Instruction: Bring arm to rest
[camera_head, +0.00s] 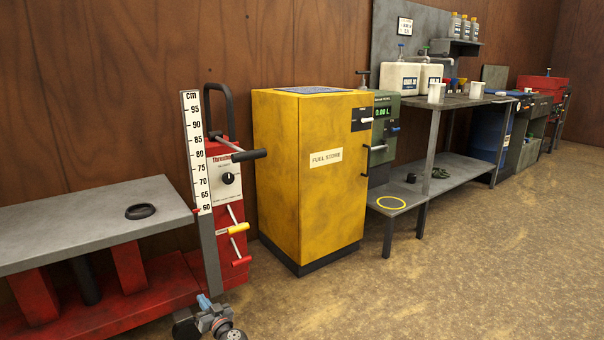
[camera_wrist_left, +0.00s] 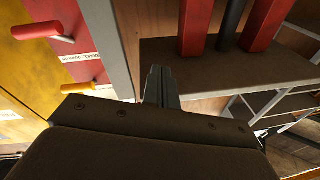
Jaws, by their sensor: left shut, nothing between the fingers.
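My left gripper (camera_head: 205,304) shows at the bottom of the head view, low in front of the red lift's control column (camera_head: 228,205). In the left wrist view its two grey fingers (camera_wrist_left: 161,88) are together with nothing between them. The wrist view looks at the lift from a turned angle, with the red-tipped lever (camera_wrist_left: 36,31) and the yellow-tipped lever (camera_wrist_left: 80,87) at upper left. The fingers look apart from both levers. My right gripper is in neither view.
The grey lift platform (camera_head: 70,225) carries a black ring (camera_head: 140,211) at left. A yellow fuel cabinet (camera_head: 300,220) stands right of the lift. A workbench (camera_head: 455,102) with containers runs along the wall beyond. The floor (camera_head: 430,280) at right is clear.

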+++++

Every line should be retyped exactly, with the pictures omitted.

Instruction: Bring arm to rest
[camera_head, +0.00s] 
[camera_wrist_left, +0.00s] 
Jaws, by their sensor: left shut, nothing between the fingers.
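My left gripper (camera_head: 205,304) shows at the bottom of the head view, low in front of the red lift's control column (camera_head: 228,205). In the left wrist view its two grey fingers (camera_wrist_left: 161,88) are together with nothing between them. The wrist view looks at the lift from a turned angle, with the red-tipped lever (camera_wrist_left: 36,31) and the yellow-tipped lever (camera_wrist_left: 80,87) at upper left. The fingers look apart from both levers. My right gripper is in neither view.
The grey lift platform (camera_head: 70,225) carries a black ring (camera_head: 140,211) at left. A yellow fuel cabinet (camera_head: 300,220) stands right of the lift. A workbench (camera_head: 455,102) with containers runs along the wall beyond. The floor (camera_head: 430,280) at right is clear.

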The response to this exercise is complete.